La jurisprudence francophone des Cours suprêmes


recherche avancée

23/02/1965 | MAROC | N°C189

Maroc | Maroc, Cour suprême, 23 février 1965, C189


Texte (pseudonymisé)
Si, par une précédente décision devenue irrévocable, la juridiction civile a débouté les père et mère de la victime de leur action en dommages-intérêts contre le transporteur bénévole au motif qu'il n'avait commis aucune faute, une Cour d'appel saisie de l'action principale dirigée par ces père et mère contre le gardien de l'autre véhicule et de l'action récursoire exercée par ce gardien contre le transporteur bénévole, ne peut, sans porter atteinte à l'autorité de la chose jugée, condamner le transporteur bénévole à réparer le dommage.
189-64/65 23 février 1965

11 696
Ah Ab Aj et compagnie d'assurances «La Foncière» c/Larbi ben Aomar , Ae...

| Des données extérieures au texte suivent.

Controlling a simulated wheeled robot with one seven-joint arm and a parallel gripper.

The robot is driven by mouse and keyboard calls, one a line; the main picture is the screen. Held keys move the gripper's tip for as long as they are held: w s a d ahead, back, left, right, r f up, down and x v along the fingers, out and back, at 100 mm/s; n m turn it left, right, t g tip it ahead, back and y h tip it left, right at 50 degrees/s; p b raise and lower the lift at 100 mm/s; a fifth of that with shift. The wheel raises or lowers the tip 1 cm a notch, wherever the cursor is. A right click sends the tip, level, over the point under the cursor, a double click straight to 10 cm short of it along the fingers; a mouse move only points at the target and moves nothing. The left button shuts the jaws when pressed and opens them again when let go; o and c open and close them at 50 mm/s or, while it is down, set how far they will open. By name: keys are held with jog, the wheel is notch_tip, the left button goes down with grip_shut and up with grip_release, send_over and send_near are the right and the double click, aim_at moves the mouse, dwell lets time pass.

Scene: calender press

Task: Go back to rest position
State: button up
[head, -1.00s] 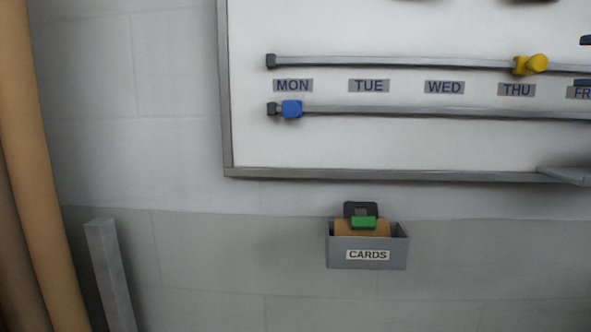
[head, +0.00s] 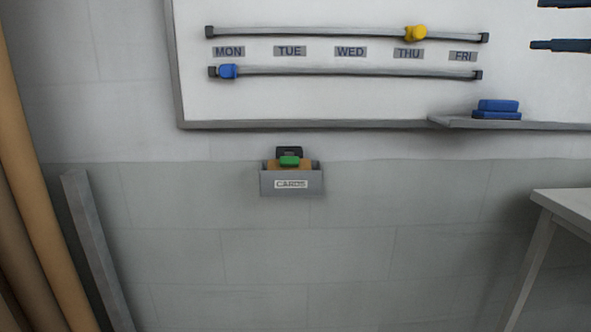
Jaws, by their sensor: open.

Si, par une précédente décision devenue irrévocable, la juridiction civile a débouté les père et mère de la victime de leur action en dommages-intérêts contre le transporteur bénévole au motif qu'il n'avait commis aucune faute, une Cour d'appel saisie de l'action principale dirigée par ces père et mère contre le gardien de l'autre véhicule et de l'action récursoire exercée par ce gardien contre le transporteur bénévole, ne peut, sans porter atteinte à l'autorité de la chose jugée, condamner le transporteur bénévole à réparer le dommage.
189-64/65 23 février 1965 11 696
Ah Ab Aj et compagnie d'assurances «La Foncière» c/Larbi ben Aomar , Ae bent El Maâti, Am Ag et compagnie d'assurances «La Prévoyance ».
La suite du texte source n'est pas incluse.